Nothing should be left out: output all of the entries exactly.

*Exercise materials*:
##############################

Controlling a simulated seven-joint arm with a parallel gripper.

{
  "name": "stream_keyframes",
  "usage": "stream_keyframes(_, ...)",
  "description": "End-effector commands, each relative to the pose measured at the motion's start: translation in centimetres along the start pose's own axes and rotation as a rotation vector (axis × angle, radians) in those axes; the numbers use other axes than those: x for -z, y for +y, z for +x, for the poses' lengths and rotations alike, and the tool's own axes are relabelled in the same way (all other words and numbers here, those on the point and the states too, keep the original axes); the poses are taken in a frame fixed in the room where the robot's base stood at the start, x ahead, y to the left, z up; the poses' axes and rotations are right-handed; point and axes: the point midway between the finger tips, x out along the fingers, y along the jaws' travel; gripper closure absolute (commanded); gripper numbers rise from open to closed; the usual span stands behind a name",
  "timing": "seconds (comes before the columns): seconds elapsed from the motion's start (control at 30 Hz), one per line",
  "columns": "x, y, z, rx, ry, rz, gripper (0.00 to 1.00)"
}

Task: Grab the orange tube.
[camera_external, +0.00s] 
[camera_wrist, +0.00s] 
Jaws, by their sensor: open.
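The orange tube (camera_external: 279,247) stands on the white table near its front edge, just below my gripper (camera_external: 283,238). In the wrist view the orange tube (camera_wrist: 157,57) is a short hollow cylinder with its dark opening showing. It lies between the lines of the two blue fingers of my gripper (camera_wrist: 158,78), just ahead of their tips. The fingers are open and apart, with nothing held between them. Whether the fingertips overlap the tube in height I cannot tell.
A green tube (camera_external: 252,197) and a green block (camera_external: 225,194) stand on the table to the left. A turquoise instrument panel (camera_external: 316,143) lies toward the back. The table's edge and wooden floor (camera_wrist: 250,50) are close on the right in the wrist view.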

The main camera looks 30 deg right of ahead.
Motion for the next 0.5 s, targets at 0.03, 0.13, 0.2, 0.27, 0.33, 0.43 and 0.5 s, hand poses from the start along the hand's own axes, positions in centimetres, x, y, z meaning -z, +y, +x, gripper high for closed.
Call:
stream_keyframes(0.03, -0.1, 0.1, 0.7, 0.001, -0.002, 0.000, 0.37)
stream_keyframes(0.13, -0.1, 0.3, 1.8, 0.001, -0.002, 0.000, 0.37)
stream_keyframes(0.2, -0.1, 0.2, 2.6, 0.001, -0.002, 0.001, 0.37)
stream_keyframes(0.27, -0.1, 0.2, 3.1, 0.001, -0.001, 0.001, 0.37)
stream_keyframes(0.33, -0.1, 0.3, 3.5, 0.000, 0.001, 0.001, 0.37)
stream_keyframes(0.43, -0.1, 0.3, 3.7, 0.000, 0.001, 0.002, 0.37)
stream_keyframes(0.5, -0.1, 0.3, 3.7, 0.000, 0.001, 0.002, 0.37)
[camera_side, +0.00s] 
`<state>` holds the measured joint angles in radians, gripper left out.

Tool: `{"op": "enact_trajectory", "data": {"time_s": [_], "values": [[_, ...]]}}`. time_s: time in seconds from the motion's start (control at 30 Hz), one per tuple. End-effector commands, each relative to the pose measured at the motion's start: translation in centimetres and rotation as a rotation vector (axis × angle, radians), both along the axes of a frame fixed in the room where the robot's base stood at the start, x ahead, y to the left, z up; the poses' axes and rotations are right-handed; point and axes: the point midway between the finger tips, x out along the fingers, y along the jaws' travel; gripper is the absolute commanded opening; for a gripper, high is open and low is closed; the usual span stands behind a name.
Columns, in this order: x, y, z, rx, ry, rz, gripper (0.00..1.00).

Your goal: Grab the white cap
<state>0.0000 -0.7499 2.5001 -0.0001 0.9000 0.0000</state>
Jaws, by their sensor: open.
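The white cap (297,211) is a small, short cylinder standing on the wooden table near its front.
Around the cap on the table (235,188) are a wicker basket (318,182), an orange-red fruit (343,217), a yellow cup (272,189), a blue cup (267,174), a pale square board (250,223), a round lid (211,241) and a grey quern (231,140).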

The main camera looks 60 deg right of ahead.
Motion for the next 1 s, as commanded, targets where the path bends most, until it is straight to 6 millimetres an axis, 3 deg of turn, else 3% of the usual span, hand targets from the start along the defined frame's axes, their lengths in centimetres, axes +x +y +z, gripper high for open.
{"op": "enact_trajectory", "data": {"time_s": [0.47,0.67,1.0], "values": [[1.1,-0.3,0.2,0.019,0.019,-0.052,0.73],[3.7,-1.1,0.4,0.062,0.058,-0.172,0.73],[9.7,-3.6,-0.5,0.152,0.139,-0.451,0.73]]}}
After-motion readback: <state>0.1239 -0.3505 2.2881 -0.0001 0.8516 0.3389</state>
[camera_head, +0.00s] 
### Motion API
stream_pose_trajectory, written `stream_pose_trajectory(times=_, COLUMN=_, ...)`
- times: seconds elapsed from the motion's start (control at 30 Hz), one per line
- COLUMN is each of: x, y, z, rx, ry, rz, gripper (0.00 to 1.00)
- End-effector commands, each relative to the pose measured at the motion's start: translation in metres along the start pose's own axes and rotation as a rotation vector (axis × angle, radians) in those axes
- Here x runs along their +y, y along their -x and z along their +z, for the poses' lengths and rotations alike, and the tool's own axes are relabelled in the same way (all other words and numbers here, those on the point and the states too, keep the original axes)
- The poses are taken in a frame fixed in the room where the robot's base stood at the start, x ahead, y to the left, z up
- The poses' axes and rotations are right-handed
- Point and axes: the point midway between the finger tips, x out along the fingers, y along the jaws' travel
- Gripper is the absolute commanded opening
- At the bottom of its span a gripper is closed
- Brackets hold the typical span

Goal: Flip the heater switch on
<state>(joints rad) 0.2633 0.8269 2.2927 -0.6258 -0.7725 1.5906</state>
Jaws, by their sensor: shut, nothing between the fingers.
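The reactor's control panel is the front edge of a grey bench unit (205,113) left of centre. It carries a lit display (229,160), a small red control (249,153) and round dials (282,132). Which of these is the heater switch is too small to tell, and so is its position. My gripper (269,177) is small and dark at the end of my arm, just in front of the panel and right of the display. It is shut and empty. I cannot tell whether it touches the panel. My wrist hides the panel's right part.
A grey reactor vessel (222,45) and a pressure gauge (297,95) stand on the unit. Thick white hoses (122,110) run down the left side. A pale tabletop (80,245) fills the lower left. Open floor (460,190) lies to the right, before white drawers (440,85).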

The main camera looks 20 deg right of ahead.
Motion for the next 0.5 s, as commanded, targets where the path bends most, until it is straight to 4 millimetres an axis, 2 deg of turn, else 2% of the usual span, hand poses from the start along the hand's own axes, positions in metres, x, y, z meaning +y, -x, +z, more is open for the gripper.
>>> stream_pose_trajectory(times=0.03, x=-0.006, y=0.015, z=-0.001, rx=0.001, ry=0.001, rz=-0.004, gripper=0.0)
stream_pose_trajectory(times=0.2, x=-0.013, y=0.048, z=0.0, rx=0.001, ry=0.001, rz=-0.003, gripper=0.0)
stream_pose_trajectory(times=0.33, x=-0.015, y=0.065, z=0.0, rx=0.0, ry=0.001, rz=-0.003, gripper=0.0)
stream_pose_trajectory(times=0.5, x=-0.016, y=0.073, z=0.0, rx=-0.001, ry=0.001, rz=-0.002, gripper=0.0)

##############################

*Output*:
Controlling a simulated seven-joint arm with a parallel gripper.

{
  "name": "stream_keyframes",
  "usage": "stream_keyframes(_, ...)",
  "description": "End-effector commands, each relative to the pose measured at the motion's start: translation in centimetres along the start pose's own axes and rotation as a rotation vector (axis × angle, radians) in those axes; the numbers use other axes than those: x for -z, y for +y, z for +x, for the poses' lengths and rotations alike, and the tool's own axes are relabelled in the same way (all other words and numbers here, those on the point and the states too, keep the original axes); the poses are taken in a frame fixed in the room where the robot's base stood at the start, x ahead, y to the left, z up; the poses' axes and rotations are right-handed; point and axes: the point midway between the finger tips, x out along the fingers, y along the jaws' travel; gripper closure absolute (commanded); gripper numbers rise from open to closed; the usual span stands behind a name",
  "timing": "seconds (comes before the columns): seconds elapsed from the motion's start (control at 30 Hz), one per line",
  "columns": "x, y, z, rx, ry, rz, gripper (0.00 to 1.00)"
}

Task: Grab the orange tube.
[camera_external, +0.00s] 
[camera_wrist, +0.00s] 
Jaws, by their sensor: open.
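The orange tube (camera_external: 279,247) stands on the white table near its front edge, just below my gripper (camera_external: 283,238). In the wrist view the orange tube (camera_wrist: 157,57) is a short hollow cylinder with its dark opening showing. It lies between the lines of the two blue fingers of my gripper (camera_wrist: 158,78), just ahead of their tips. The fingers are open and apart, with nothing held between them. Whether the fingertips overlap the tube in height I cannot tell.
A green tube (camera_external: 252,197) and a green block (camera_external: 225,194) stand on the table to the left. A turquoise instrument panel (camera_external: 316,143) lies toward the back. The table's edge and wooden floor (camera_wrist: 250,50) are close on the right in the wrist view.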

The main camera looks 30 deg right of ahead.
Motion for the next 0.5 s, targets at 0.03, 0.13, 0.2, 0.27, 0.33, 0.43 and 0.5 s, hand poses from the start along the hand's own axes, positions in centimetres, x, y, z meaning -z, +y, +x, gripper high for closed.
Call:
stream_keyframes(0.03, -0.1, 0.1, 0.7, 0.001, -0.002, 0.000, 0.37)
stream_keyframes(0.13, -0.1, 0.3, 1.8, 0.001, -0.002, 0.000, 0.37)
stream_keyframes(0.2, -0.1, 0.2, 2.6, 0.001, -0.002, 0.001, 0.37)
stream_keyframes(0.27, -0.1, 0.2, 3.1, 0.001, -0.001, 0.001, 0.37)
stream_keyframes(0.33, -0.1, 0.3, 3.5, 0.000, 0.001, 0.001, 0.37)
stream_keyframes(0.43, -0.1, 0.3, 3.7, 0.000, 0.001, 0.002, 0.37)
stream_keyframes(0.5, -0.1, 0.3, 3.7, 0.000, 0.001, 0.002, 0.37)
[camera_side, +0.00s] 
`<state>` holds the measured joint angles in radians, gripper left out.

Tool: `{"op": "enact_trajectory", "data": {"time_s": [_], "values": [[_, ...]]}}`. time_s: time in seconds from the motion's start (control at 30 Hz), one per tuple. End-effector commands, each relative to the pose measured at the motion's start: translation in centimetres and rotation as a rotation vector (axis × angle, radians), both along the axes of a frame fixed in the room where the robot's base stood at the start, x ahead, y to the left, z up; the poses' axes and rotations are right-handed; point and axes: the point midway between the finger tips, x out along the fingers, y along the jaws' travel; gripper is the absolute commanded opening; for a gripper, high is open and low is closed; the usual span stands behind a name.
Columns, in this order: x, y, z, rx, ry, rz, gripper (0.00..1.00).

Your goal: Grab the white cap
<state>0.0000 -0.7499 2.5001 -0.0001 0.9000 0.0000</state>
Jaws, by their sensor: open.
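The white cap (297,211) is a small, short cylinder standing on the wooden table near its front.
Around the cap on the table (235,188) are a wicker basket (318,182), an orange-red fruit (343,217), a yellow cup (272,189), a blue cup (267,174), a pale square board (250,223), a round lid (211,241) and a grey quern (231,140).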

The main camera looks 60 deg right of ahead.
Motion for the next 1 s, as commanded, targets where the path bends most, until it is straight to 6 millimetres an axis, 3 deg of turn, else 3% of the usual span, hand targets from the start along the defined frame's axes, their lengths in centimetres, axes +x +y +z, gripper high for open.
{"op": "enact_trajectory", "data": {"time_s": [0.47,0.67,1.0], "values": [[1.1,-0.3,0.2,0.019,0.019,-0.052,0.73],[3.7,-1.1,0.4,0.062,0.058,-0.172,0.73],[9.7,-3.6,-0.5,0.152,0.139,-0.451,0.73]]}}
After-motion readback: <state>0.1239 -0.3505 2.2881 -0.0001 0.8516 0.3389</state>
[camera_head, +0.00s] 
### Motion API
stream_pose_trajectory, written `stream_pose_trajectory(times=_, COLUMN=_, ...)`
- times: seconds elapsed from the motion's start (control at 30 Hz), one per line
- COLUMN is each of: x, y, z, rx, ry, rz, gripper (0.00 to 1.00)
- End-effector commands, each relative to the pose measured at the motion's start: translation in metres along the start pose's own axes and rotation as a rotation vector (axis × angle, radians) in those axes
- Here x runs along their +y, y along their -x and z along their +z, for the poses' lengths and rotations alike, and the tool's own axes are relabelled in the same way (all other words and numbers here, those on the point and the states too, keep the original axes)
- The poses are taken in a frame fixed in the room where the robot's base stood at the start, x ahead, y to the left, z up
- The poses' axes and rotations are right-handed
- Point and axes: the point midway between the finger tips, x out along the fingers, y along the jaws' travel
- Gripper is the absolute commanded opening
- At the bottom of its span a gripper is closed
- Brackets hold the typical span

Goal: Flip the heater switch on
<state>(joints rad) 0.2633 0.8269 2.2927 -0.6258 -0.7725 1.5906</state>
Jaws, by their sensor: shut, nothing between the fingers.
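The reactor's control panel is the front edge of a grey bench unit (205,113) left of centre. It carries a lit display (229,160), a small red control (249,153) and round dials (282,132). Which of these is the heater switch is too small to tell, and so is its position. My gripper (269,177) is small and dark at the end of my arm, just in front of the panel and right of the display. It is shut and empty. I cannot tell whether it touches the panel. My wrist hides the panel's right part.
A grey reactor vessel (222,45) and a pressure gauge (297,95) stand on the unit. Thick white hoses (122,110) run down the left side. A pale tabletop (80,245) fills the lower left. Open floor (460,190) lies to the right, before white drawers (440,85).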

The main camera looks 20 deg right of ahead.
Motion for the next 0.5 s, as commanded, targets where the path bends most, until it is straight to 4 millimetres an axis, 2 deg of turn, else 2% of the usual span, hand poses from the start along the hand's own axes, positions in metres, x, y, z meaning +y, -x, +z, more is open for the gripper.
>>> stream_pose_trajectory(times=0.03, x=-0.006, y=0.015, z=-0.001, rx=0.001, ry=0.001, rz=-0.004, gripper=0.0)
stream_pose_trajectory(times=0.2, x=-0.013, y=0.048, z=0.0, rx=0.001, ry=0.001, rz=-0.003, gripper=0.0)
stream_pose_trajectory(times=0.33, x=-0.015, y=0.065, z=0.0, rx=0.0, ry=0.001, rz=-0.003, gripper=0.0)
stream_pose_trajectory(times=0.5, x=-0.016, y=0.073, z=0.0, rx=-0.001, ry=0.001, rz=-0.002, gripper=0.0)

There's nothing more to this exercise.